[BEGIN]
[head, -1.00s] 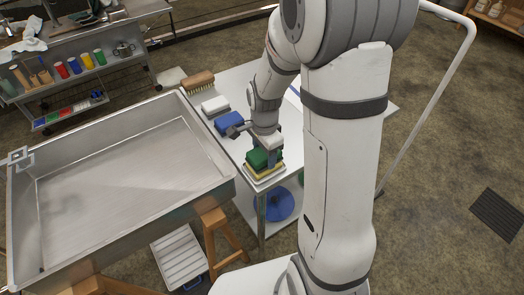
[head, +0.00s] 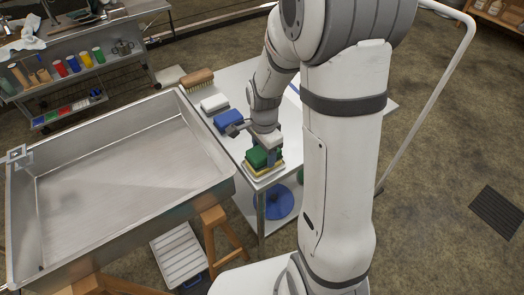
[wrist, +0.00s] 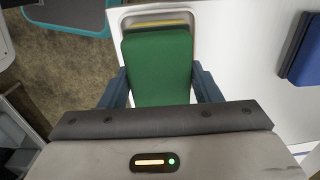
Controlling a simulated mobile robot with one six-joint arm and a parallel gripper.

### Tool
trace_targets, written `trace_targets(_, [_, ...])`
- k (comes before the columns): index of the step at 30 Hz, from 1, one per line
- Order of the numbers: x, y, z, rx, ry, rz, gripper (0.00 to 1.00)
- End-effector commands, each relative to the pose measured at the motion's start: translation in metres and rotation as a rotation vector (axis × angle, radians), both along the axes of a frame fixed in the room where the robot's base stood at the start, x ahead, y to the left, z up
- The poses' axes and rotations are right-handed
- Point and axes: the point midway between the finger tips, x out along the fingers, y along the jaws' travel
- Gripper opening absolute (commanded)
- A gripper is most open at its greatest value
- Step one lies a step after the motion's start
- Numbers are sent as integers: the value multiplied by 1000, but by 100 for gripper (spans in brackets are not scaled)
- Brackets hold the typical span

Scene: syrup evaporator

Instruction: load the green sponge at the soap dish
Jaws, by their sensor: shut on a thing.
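The green sponge (head: 258,157) is between the fingers of my gripper (head: 264,160) at the near end of the white side table. In the wrist view the green sponge (wrist: 158,65) fills the space between the two blue-grey fingers of my gripper (wrist: 158,88), which are shut on its sides. The white soap dish (head: 268,173) is under it, with something yellow and dark between the dish and the sponge. The dish rim (wrist: 126,17) also shows in the wrist view. I cannot tell whether the green sponge is touching what lies beneath it.
A blue sponge (head: 228,121), a white block (head: 214,103) and a wooden brush (head: 198,77) lie farther back along the table (head: 236,85). The large steel pan (head: 120,165) stands close on the left. A blue round thing (head: 274,203) is on the lower shelf.

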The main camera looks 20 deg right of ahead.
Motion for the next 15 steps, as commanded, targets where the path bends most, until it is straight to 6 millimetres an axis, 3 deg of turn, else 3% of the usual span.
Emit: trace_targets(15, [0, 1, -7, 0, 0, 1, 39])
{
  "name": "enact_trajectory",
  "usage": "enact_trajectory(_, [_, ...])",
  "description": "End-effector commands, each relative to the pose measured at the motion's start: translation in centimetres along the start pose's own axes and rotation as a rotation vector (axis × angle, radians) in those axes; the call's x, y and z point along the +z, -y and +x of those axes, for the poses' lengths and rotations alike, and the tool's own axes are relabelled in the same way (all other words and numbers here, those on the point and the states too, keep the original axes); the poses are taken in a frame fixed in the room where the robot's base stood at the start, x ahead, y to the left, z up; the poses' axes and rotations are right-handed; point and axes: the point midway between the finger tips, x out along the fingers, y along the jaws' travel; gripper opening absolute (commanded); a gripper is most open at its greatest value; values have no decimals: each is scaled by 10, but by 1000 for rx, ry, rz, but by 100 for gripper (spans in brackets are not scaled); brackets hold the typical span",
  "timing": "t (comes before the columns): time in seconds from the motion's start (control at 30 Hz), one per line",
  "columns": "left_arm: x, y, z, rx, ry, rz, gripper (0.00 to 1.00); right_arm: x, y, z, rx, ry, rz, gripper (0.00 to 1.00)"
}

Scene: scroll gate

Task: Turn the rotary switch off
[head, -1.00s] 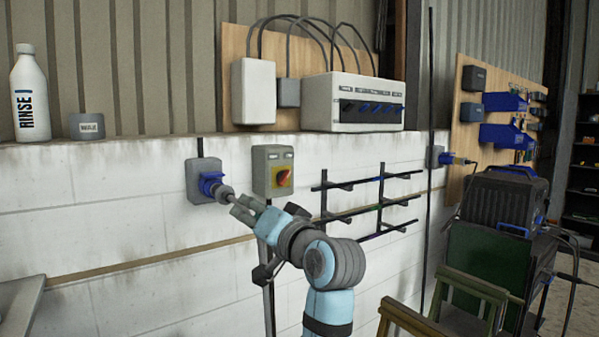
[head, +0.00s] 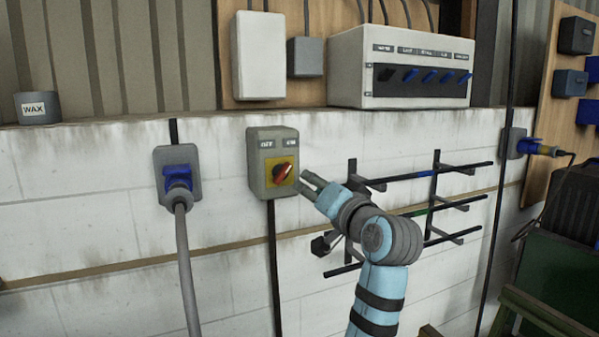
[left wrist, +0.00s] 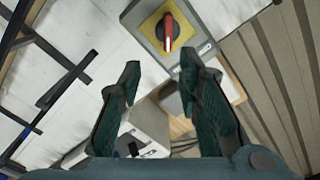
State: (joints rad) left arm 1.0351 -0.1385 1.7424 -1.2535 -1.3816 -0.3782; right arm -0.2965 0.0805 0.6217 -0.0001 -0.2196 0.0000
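The rotary switch (head: 272,162) is a grey box on the white wall with "OFF" and "ON" labels. Its red knob (head: 283,172) sits on a yellow plate and slants toward the upper right, on the ON label's side. My left gripper (head: 302,181) is just right of the switch, close to the knob. In the left wrist view its fingers (left wrist: 161,64) are spread and empty, with the red knob (left wrist: 168,31) beyond the tips, apart from them. My right gripper is not in view.
Left of the switch, a blue plug (head: 178,177) sits in a wall socket, with a grey cable (head: 186,260) hanging down. A black rack (head: 436,200) is on the wall to the right. A control box (head: 400,65) stands on the ledge above. A wax tin (head: 38,107) is at far left.

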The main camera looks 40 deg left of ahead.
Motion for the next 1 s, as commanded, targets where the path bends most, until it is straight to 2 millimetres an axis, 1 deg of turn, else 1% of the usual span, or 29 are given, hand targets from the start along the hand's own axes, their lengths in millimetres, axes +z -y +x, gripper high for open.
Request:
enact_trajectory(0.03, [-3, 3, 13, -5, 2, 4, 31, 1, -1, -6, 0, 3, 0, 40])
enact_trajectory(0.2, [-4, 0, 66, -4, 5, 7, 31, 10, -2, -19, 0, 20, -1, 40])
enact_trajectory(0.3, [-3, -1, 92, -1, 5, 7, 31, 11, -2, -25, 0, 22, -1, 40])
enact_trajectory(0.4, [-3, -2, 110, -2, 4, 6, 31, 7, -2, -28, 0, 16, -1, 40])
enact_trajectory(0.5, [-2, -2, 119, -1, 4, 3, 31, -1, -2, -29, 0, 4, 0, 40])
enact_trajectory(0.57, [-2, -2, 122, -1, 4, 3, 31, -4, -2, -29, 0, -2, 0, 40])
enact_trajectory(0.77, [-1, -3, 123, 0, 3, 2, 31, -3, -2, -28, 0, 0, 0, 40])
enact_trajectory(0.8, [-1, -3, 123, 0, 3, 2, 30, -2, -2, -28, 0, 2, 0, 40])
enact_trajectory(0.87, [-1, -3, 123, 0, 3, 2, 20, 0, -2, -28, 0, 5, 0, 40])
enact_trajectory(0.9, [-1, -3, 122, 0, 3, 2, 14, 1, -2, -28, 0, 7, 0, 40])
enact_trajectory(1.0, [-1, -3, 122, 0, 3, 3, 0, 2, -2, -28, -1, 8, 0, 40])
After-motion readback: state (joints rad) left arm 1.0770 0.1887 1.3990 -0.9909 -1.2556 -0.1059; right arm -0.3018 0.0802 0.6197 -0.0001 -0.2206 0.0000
[END]
Your copy should hold only the lines from the one containing "Scene: scroll gate" through the one containing "[left wrist, +0.00s]", word for word, with no pictures.

Scene: scroll gate

Task: Turn the rotary switch off
[head, -1.00s] 
[head, +0.00s] 
[left wrist, +0.00s] 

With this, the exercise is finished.